▸ **WRITTEN PROBLEM**
Extract the full listing verbatim and drop any pictures from your copy.

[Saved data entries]

------------------------------------------------------------

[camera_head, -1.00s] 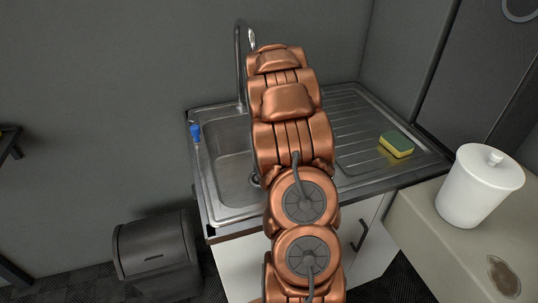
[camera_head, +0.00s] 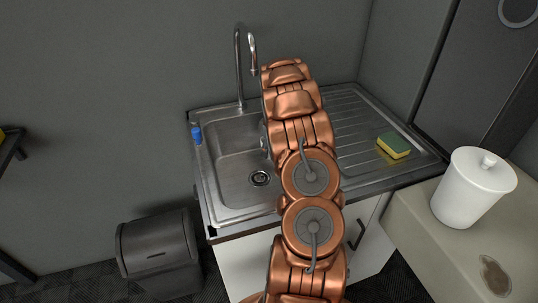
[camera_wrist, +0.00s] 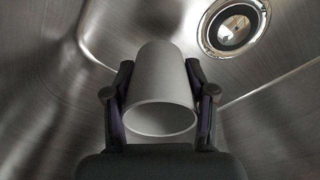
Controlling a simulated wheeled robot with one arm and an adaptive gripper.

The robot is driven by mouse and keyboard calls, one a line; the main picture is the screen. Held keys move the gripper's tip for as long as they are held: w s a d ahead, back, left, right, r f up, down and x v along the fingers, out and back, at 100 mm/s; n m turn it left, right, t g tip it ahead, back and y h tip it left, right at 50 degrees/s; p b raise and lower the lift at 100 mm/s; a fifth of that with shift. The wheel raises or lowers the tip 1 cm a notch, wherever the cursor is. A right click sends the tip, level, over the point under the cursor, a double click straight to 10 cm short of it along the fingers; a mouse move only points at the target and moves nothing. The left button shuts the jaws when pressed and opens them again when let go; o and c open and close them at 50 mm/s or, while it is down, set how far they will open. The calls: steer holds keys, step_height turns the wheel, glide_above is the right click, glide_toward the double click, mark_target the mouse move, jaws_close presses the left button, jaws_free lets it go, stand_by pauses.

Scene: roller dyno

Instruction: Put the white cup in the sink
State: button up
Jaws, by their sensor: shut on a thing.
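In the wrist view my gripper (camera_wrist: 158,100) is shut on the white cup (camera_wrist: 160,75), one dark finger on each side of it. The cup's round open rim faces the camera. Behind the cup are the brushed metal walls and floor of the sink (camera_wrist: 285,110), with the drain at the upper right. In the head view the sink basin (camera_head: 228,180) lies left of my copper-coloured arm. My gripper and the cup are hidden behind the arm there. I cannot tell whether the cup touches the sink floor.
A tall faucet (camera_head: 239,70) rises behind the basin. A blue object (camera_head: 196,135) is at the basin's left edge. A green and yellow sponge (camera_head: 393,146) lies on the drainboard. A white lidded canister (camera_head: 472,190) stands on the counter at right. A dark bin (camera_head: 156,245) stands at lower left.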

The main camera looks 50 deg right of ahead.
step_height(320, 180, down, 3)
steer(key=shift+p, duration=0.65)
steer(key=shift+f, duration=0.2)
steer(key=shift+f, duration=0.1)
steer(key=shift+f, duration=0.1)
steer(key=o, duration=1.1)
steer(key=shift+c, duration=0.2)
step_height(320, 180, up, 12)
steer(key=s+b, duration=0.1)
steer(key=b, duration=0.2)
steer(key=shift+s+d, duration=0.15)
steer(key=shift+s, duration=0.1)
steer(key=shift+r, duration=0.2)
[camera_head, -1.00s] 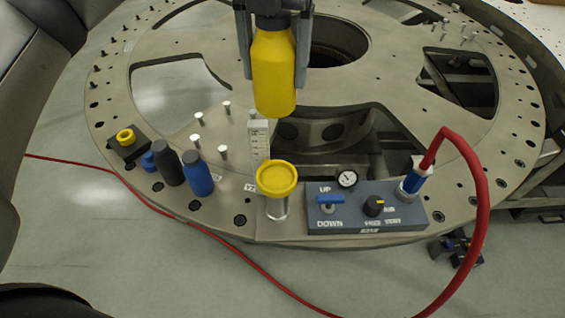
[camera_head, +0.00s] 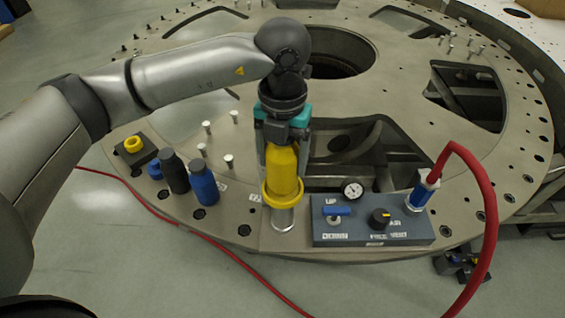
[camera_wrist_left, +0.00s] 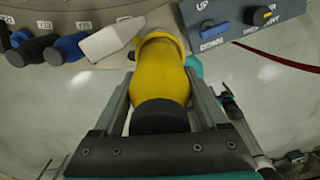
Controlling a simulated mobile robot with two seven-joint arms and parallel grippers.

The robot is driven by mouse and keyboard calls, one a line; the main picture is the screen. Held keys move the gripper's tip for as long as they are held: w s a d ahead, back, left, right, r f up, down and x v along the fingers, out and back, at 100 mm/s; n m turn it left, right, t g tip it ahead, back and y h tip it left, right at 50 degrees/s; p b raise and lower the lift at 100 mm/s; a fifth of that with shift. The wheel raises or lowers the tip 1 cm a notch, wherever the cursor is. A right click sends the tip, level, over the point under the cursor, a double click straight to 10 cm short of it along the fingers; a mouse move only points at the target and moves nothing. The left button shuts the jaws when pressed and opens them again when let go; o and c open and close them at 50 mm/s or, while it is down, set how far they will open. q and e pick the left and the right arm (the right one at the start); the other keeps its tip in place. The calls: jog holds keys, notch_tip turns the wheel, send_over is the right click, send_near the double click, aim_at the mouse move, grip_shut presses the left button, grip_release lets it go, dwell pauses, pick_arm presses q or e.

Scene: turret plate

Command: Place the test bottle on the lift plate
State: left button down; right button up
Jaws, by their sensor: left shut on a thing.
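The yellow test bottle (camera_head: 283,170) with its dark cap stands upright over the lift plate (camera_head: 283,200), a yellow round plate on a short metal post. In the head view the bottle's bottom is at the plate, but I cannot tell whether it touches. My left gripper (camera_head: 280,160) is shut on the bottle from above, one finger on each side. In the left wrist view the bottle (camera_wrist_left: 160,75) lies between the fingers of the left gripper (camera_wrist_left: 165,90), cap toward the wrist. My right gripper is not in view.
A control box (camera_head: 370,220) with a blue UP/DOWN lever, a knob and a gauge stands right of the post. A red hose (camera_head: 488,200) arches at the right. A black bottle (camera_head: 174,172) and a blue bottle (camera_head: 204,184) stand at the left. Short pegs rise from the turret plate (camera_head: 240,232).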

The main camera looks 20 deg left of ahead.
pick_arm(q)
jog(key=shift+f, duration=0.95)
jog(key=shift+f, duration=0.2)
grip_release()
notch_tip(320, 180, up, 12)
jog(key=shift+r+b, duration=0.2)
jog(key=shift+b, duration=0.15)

------------------------------------------------------------

▸ **PROBLEM SOLUTION**
[camera_head, -1.00s] 
[camera_head, +0.00s] 
[camera_wrist, +0.00s] 
Controlling a simulated wheeled robot with one arm and an adaptive gripper.

The robot is driven by mouse and keyboard calls, one a line; the main picture is the screen. Held keys move the gripper's tip for as long as they are held: w s a d ahead, back, left, right, r f up, down and x v along the fingers, out and back, at 100 mm/s; n m turn it left, right, t g tip it ahead, back and y h tip it left, right at 50 degrees/s; p b raise and lower the lift at 100 mm/s; a fifth of that with shift. The wheel raises or lowers the tip 1 cm a notch, wherever the cursor is. A right click sends the tip, level, over the point under the cursor, a double click straight to 10 cm short of it along the fingers; a mouse move only points at the target and moves nothing. The left button shuts the jaws when pressed and opens them again when let go; o and c open and close them at 50 mm/s or, while it is down, set how far they will open. The calls: steer holds keys, step_height turns the wheel, glide_above is the right click, glide_toward the double click, mark_target the mouse move, jaws_close presses the left button, jaws_free lets it go, stand_by pauses.

Scene: roller dyno

Instruction: Put the white cup in the sink
State: button up
Jaws, by their sensor: shut on a thing.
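In the wrist view my gripper (camera_wrist: 158,100) is shut on the white cup (camera_wrist: 160,75), one dark finger on each side of it. The cup's round open rim faces the camera. Behind the cup are the brushed metal walls and floor of the sink (camera_wrist: 285,110), with the drain at the upper right. In the head view the sink basin (camera_head: 228,180) lies left of my copper-coloured arm. My gripper and the cup are hidden behind the arm there. I cannot tell whether the cup touches the sink floor.
A tall faucet (camera_head: 239,70) rises behind the basin. A blue object (camera_head: 196,135) is at the basin's left edge. A green and yellow sponge (camera_head: 393,146) lies on the drainboard. A white lidded canister (camera_head: 472,190) stands on the counter at right. A dark bin (camera_head: 156,245) stands at lower left.

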The main camera looks 50 deg right of ahead.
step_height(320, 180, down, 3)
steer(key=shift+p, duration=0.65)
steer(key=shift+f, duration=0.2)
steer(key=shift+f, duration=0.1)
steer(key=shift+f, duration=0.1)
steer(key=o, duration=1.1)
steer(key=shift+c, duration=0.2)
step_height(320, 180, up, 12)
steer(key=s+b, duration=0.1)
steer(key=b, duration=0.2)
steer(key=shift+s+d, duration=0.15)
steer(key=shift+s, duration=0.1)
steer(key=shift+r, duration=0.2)
[camera_head, -1.00s] 
[camera_head, +0.00s] 
[camera_wrist_left, +0.00s] 
Controlling a simulated mobile robot with two seven-joint arms and parallel grippers.

The robot is driven by mouse and keyboard calls, one a line; the main picture is the screen. Held keys move the gripper's tip for as long as they are held: w s a d ahead, back, left, right, r f up, down and x v along the fingers, out and back, at 100 mm/s; n m turn it left, right, t g tip it ahead, back and y h tip it left, right at 50 degrees/s; p b raise and lower the lift at 100 mm/s; a fifth of that with shift. The wheel raises or lowers the tip 1 cm a notch, wherever the cursor is. A right click sends the tip, level, over the point under the cursor, a double click straight to 10 cm short of it along the fingers; a mouse move only points at the target and moves nothing. The left button shuts the jaws when pressed and opens them again when let go; o and c open and close them at 50 mm/s or, while it is down, set how far they will open. q and e pick the left and the right arm (the right one at the start); the other keeps its tip in place. The calls: jog holds keys, notch_tip turns the wheel, send_over is the right click, send_near the double click, aim_at the mouse move, grip_shut presses the left button, grip_release lets it go, dwell pauses, pick_arm presses q or e.

Scene: turret plate

Command: Place the test bottle on the lift plate
State: left button down; right button up
Jaws, by their sensor: left shut on a thing.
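The yellow test bottle (camera_head: 283,170) with its dark cap stands upright over the lift plate (camera_head: 283,200), a yellow round plate on a short metal post. In the head view the bottle's bottom is at the plate, but I cannot tell whether it touches. My left gripper (camera_head: 280,160) is shut on the bottle from above, one finger on each side. In the left wrist view the bottle (camera_wrist_left: 160,75) lies between the fingers of the left gripper (camera_wrist_left: 165,90), cap toward the wrist. My right gripper is not in view.
A control box (camera_head: 370,220) with a blue UP/DOWN lever, a knob and a gauge stands right of the post. A red hose (camera_head: 488,200) arches at the right. A black bottle (camera_head: 174,172) and a blue bottle (camera_head: 204,184) stand at the left. Short pegs rise from the turret plate (camera_head: 240,232).

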The main camera looks 20 deg left of ahead.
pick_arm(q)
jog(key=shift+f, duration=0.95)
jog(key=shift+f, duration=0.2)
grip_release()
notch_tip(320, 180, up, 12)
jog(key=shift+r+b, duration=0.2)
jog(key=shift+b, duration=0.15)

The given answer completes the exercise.